06.11.2014

Sterne ohne Galaxien

Untersuchung des extra­galak­tischen Hinter­grund­lichts löst viel­leicht das kosmo­logi­sche Bary­onen-Prob­lem.

Abb.: Die Rakete, mit der das Cos­mic In­fra­red Back­ground Ex­pe­ri­ment auf einer bal­lis­ti­schen Bahn ins Welt­all ge­flo­gen ist. (Bild: Caltech)

Das extra­galak­tische Hinter­grund­licht ist eine aus allen Rich­tungen kommende, diffuse Strah­lung im infra­roten, optischen und ultra­violetten Bereich des Spektrums. Es enthält Infor­mationen über die totale Produk­tion von Pho­tonen über die gesamte kos­mische Geschichte – und damit viel­leicht auch über die ersten Galaxien im jungen Uni­versum, wie manche Astro­nomen bislang gehofft haben. Diese Hoff­nung hat nun eine interna­tionales Forscher­team mit Messungen der Fluktua­tionen des Hinter­grund­lichts im nahen Infrarot­bereich zunichte gemacht: Die dominie­rende Quelle der Strahlung sind demnach streun­ende Sterne, die sich außerhalb von Galaxien befinden.

Zwei Theorien für die Entstehung des Hinter­grund­lichts haben bislang miteinander konkurriert. Die populärere der beiden sieht Galaxien und Schwarze Löcher in der Epoche der Reioni­sation als dominie­rende Quellen. Ein verlockender Gedanke, könnte man so doch aus dem Hinter­grund­licht Infor­mationen über diese ansonsten eher unzu­gäng­liche Epoche gewinnen. Die zweite Theorie ist prosa­ischer: Danach stammt das Licht von all jenen Sternen, die im Laufe der kosmischen Geschichte bei engen Begegnungen und Verschmelzungen von Galaxien durch die dabei wirkenden Gezeiten­kräften aus ihren Heimat­systemen heraus­gerissen wurden.

Um den Quellen des Hintergrundlichts auf die Spur zu kommen, haben Michael Zemcov vom Caltech und seine Kollegen im Rahmen des „Cosmic Infrared Background Experiments“ CIBER die räumlichen Fluktuationen der Strahlung bei Wellenlängen von 1,1 und 1,6 Mikrometern untersucht. CIBER ist eine wiederverwendbare Nutzlast für ballistische Raketen, die eine Weitwinkelkamera und zwei Spektrometer enthält.

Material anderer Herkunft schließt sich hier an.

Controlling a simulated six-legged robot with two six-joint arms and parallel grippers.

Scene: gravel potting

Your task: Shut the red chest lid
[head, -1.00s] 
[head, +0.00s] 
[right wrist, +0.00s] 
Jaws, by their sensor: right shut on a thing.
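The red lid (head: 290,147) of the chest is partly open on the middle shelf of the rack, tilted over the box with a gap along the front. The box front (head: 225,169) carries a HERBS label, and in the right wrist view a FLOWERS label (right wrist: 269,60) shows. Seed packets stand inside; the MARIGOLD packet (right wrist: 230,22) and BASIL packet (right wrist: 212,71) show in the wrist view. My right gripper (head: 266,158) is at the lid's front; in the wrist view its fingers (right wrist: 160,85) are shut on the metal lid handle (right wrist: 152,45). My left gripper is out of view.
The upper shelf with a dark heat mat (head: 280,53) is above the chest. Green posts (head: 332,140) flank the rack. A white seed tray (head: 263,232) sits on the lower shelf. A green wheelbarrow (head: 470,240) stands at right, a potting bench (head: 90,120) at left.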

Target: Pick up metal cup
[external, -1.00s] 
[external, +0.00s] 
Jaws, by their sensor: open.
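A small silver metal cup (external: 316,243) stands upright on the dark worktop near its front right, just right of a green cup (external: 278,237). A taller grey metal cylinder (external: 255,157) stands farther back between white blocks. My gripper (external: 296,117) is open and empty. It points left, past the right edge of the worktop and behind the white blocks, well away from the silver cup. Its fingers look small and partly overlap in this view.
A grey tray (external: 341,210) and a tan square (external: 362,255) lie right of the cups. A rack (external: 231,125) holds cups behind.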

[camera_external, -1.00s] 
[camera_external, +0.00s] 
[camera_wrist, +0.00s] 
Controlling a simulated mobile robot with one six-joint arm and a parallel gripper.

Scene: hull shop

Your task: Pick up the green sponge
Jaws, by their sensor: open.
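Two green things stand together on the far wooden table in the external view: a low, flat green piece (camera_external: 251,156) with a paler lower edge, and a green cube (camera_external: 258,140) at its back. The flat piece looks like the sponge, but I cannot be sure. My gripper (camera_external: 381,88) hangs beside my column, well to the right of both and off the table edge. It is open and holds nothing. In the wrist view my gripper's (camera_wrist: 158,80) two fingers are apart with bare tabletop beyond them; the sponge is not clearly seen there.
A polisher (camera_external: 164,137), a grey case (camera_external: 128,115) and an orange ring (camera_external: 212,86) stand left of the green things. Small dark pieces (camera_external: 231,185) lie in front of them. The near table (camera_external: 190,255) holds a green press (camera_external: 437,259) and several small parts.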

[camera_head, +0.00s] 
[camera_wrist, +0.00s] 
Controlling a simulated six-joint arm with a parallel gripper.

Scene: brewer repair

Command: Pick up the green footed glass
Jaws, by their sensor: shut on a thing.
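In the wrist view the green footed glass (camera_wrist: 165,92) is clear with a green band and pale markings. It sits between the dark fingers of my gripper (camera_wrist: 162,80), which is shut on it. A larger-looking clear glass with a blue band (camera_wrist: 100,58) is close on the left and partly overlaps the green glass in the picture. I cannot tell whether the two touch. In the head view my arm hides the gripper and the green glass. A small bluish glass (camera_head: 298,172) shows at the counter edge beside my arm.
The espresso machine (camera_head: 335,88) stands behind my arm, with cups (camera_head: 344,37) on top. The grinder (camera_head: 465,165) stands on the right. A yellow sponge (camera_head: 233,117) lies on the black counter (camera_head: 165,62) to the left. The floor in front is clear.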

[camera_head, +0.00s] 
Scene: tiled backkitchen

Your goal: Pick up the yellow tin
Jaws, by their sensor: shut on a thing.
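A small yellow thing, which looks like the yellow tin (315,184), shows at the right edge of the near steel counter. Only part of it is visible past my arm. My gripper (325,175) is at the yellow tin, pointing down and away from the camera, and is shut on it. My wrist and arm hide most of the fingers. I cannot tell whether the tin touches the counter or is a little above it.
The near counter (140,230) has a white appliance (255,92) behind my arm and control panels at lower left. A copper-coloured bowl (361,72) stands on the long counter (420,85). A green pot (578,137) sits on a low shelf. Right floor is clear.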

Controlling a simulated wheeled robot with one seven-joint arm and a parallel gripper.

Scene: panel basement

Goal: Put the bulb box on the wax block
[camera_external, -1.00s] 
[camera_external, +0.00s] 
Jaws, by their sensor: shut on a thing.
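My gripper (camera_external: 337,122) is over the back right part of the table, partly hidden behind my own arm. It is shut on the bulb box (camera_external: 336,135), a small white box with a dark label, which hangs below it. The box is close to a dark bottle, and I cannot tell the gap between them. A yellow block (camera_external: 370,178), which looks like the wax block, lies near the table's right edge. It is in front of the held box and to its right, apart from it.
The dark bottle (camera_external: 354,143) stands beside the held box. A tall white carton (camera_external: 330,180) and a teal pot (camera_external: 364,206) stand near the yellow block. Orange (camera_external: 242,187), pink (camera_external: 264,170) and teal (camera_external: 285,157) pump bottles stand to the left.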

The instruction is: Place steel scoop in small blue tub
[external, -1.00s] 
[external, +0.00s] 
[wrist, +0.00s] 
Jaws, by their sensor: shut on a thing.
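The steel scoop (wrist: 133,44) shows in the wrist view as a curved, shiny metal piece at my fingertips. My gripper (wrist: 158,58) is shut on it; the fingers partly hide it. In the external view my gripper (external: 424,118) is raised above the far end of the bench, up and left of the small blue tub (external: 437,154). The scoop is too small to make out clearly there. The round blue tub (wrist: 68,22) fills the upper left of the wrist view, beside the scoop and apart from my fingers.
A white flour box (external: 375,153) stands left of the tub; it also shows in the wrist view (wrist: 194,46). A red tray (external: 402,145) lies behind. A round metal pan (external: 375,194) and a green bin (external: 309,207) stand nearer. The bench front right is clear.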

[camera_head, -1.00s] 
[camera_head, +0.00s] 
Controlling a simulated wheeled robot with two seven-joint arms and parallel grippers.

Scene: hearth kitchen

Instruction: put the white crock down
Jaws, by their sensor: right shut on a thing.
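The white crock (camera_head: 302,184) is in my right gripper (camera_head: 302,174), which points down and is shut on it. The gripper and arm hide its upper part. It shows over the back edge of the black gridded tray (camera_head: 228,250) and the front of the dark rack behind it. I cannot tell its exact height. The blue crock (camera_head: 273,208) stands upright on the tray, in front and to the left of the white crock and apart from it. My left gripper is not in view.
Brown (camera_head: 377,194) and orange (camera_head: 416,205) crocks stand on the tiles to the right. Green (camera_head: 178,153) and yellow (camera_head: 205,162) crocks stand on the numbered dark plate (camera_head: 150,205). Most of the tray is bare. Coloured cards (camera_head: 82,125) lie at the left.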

Die ausgewerteten Messungen von zwei Flügen zeigen Schwankungen im Hintergrundlicht, die deutlich größer sind als nach dem ersten Modell zu erwarten: Die Sternentstehungsrate im jungen Kosmos müsste dann so groß sein, dass sie nicht mit dem damals produzierten Anteil an schweren Elementen in Einklang zu bringen ist.

Der dominierende Teil des Hintergrund­lichts stammt also, so schließen Zemcov und seine Kollegen, von Sternen im heutigen Kosmos, die ihre Bahnen außerhalb von Galaxien ziehen. Aller­dings ist die Menge dieser Sterne, die sich aus den Fluktua­tionen ergibt, über­raschend: Etwa die Hälfte aller Sterne befinden sich demnach nicht innerhalb, sondern außerhalb von Galaxien. Wie das Team betont, könnte diese unerwartete Entdeckung das Baryonen-Problem der Kosmo­logie lösen. Bislang haben die Astronomen nämlich nur etwa die Hälfte der normalen, baryonischen Materie aufgespürt, die im Kosmos vorhanden sein sollte. Die andere Hälfte könnte, so zeigt sich nun, in streunenden Sternen fernab von Galaxien vorliegen.